Rush begins by noting that even before he had heard of the Unitarian (i.e., Arian and Socinian) controversies, he had embraced theological universalism:
I confess I have not and cannot admit your opinions, having long before I met with the Arian or Socinian controversies, embraced the doctrines of universal salvation and final restitution.
Rush then strangely notes that his Calvinist beliefs led him to the theological universalist position (elsewhere he claimed to have moved from Calvinism to Arminianism; but Rush might not, like theologians today do, view Arminianism and Calvinism as mutually exclusive positions):
My belief in these doctrines is founded wholly upon the Calvanistical account (and which I believe to be agreeable to the tenor of Scripture) of the person, power, goodness, mercy, and other divine attributes of the Saviour of the World. These principles, my dear friend, have bound me to the whole human race; these are the principles which animate me in all my labors for the interests of my fellow creatures. No particle of benevolence, no wish for the liberty of a slave or the reformation of a criminal will be lost. They must all be finally made effectual, for they all flow from the great author of goodness who implants no principles of action in man in vain. I acknowledge I was surprised to find you express yourself so cautiously and sceptically upon this point. Had you examined your own heart, you would have found in it the strongest proof of the truth of the doctrine. It is this light which shineth in darkness, and which the darkness as yet comprehendeth not, that has rendered you so useful to your country and to the world.

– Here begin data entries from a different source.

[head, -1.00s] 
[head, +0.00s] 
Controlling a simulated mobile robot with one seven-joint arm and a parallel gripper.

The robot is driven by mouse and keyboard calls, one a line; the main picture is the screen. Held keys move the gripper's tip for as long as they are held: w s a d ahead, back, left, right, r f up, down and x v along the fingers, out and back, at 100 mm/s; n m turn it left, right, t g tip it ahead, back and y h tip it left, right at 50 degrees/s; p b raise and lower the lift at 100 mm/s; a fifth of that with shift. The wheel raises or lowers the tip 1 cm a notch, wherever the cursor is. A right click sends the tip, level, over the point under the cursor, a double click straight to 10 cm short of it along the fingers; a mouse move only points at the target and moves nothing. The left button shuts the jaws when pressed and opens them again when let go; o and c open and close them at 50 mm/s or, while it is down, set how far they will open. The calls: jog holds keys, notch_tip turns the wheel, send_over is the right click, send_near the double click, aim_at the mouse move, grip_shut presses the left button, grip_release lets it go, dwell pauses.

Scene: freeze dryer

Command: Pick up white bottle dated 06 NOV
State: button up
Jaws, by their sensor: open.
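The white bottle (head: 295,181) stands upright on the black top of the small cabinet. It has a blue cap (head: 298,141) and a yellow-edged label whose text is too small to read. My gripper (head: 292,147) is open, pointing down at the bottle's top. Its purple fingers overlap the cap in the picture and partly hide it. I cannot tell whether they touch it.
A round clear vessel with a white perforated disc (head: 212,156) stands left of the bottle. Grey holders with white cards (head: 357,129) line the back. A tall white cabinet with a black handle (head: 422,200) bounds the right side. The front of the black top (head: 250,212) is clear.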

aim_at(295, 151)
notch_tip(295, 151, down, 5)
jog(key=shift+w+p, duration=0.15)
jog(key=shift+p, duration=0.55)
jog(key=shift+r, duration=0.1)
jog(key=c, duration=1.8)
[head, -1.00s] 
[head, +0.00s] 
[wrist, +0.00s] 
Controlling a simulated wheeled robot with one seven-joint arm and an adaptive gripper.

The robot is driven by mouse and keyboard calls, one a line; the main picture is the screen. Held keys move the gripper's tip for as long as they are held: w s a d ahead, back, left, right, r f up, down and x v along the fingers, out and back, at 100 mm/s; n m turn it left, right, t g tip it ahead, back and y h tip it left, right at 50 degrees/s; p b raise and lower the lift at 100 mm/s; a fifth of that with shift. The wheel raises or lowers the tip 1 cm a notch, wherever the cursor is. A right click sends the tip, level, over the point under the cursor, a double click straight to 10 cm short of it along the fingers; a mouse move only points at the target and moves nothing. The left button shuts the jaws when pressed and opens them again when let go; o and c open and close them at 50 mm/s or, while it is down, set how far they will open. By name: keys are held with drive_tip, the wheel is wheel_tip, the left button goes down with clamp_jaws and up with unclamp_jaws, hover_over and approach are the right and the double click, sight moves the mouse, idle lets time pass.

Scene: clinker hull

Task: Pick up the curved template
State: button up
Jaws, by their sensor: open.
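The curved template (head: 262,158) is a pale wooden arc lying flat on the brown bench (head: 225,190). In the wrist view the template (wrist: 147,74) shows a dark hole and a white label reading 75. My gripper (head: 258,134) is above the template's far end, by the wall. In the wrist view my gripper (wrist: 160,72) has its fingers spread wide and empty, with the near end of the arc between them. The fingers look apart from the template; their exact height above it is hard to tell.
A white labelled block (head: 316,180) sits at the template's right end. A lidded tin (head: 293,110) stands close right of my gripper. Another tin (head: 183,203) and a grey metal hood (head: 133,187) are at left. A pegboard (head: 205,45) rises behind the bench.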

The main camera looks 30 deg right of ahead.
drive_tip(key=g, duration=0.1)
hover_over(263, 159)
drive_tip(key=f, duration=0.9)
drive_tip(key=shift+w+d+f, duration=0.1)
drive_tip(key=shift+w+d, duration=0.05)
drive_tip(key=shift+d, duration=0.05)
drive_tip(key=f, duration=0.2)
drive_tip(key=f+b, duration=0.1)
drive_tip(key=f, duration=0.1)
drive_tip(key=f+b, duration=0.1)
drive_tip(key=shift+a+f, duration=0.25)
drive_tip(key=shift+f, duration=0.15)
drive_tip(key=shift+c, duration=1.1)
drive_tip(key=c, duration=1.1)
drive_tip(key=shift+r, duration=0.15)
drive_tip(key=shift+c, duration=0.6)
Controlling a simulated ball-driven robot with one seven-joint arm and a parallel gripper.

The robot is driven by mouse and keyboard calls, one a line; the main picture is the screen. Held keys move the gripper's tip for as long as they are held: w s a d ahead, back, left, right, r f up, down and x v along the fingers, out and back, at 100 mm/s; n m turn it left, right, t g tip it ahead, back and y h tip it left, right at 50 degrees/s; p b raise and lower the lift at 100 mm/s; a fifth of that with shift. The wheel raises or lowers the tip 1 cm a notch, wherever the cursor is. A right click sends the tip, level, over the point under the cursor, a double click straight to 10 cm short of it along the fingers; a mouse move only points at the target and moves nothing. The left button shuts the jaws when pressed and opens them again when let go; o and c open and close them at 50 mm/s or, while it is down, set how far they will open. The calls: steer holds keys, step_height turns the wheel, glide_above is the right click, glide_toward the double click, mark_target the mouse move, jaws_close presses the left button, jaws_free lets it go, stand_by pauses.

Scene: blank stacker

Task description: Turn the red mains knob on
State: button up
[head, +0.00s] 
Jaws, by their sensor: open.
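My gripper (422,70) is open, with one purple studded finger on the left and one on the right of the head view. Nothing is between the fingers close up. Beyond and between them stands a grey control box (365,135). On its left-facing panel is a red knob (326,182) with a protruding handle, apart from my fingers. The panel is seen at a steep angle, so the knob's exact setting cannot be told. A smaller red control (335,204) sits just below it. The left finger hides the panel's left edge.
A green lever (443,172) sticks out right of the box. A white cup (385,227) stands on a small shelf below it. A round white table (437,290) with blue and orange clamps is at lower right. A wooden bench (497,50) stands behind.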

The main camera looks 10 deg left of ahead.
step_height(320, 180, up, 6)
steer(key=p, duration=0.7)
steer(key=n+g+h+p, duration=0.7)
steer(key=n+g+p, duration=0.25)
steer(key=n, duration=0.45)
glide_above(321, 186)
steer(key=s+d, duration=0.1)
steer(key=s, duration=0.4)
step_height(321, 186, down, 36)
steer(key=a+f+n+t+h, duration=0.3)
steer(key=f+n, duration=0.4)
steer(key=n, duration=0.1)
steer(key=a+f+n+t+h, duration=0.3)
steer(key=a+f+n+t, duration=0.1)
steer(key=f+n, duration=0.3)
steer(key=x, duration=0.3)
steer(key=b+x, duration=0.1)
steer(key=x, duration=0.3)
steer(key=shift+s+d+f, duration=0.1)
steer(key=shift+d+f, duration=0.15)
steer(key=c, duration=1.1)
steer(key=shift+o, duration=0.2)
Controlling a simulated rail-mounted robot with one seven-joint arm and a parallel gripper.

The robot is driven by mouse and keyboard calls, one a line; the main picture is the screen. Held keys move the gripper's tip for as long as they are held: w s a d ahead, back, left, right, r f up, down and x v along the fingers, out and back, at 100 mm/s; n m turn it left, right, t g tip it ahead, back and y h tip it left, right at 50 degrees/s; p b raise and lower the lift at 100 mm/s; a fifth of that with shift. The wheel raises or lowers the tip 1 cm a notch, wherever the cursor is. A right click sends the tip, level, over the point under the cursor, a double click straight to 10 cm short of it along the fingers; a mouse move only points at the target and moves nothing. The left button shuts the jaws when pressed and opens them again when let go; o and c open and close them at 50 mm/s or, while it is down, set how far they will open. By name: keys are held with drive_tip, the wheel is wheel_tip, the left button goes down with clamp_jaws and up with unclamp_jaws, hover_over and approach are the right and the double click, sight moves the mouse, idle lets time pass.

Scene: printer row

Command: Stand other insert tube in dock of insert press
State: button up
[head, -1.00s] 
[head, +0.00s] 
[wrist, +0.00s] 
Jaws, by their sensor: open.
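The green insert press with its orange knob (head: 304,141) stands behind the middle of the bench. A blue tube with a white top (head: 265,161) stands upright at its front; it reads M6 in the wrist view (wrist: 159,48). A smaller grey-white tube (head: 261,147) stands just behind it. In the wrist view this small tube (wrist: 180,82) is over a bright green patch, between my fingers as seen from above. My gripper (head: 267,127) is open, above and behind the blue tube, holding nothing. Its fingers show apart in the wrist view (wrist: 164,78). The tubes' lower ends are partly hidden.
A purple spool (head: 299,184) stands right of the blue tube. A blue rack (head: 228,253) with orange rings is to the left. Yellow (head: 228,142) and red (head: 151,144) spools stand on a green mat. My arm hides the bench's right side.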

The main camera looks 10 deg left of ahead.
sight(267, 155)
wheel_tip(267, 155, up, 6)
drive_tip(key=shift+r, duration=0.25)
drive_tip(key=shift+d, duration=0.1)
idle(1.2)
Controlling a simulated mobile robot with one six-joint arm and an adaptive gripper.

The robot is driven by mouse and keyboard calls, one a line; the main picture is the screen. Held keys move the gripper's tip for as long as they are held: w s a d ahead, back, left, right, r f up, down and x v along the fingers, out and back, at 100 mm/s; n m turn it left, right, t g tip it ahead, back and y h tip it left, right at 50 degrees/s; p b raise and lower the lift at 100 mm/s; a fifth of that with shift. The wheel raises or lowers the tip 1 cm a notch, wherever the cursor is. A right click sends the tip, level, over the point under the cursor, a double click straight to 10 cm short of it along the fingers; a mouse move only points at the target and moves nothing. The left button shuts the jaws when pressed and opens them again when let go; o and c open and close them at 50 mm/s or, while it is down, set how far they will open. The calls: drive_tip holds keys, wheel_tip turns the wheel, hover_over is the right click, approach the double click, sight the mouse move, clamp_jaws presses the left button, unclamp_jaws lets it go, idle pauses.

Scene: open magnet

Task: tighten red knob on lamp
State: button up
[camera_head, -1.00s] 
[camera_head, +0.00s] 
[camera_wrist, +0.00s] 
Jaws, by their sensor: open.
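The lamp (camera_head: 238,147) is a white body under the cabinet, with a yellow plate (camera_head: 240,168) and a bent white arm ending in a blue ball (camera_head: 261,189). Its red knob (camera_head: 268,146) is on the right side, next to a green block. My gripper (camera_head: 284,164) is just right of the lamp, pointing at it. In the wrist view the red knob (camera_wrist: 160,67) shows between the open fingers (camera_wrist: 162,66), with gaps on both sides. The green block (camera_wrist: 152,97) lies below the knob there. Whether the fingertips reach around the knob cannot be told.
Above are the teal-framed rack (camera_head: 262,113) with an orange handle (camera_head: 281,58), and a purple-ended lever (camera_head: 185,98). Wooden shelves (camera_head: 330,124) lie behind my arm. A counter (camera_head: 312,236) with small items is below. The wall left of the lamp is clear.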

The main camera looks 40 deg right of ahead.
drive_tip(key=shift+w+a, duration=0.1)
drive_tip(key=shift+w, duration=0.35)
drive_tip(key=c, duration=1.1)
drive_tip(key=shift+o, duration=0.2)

Rush seems to be saying to Price, look, you are an "enlightened Christian" like I am, and it's clear that we kind of Christians disbelieve in eternal damnation. I am shocked that you don't preach as fervently against the doctrine of eternal damnation as you do against the Trinity. Note also how Rush invokes the "tenor" of Scripture. A "spirit" of scripture as opposed to various literal proof texts which might trump. As I have noted before it was this same liberal, "abstraction" approach to scripture that led Rush to oppose the death penalty on biblical grounds.
Then in a letter to Price dated July 29, 1787, Price invokes the Trinitarian Universalist Elhanan Winchester as leading a veritable Universalist revival in America:
The bearer the Rev Mr Winchester has yeilded to an inclination he has long felt of visiting London, and has applied to me for a letter to you, for Americans of every profession and rank expect to find a friend in the friend of human kind. You are no stranger to his principles. I can with great pleasure add, that his life and conversation have fully proved that those principles have not had an unfavourable influence upon the heart. With a few oddities in dress and manner, he has maintained among both friends and enemies the character of an honest man. He leaves many sincere friends behind him. I know not how his peculiar doctrine of Universal Salvation may be received in London. But in every part of America it has advocates. In New England it continues to spread rapidly. In this city a Mr Blair, a Presbyterian minister of great abilities and extensive learning, and equally distinguished for his humility and piety, has openly professed his belief of it from the pulpit.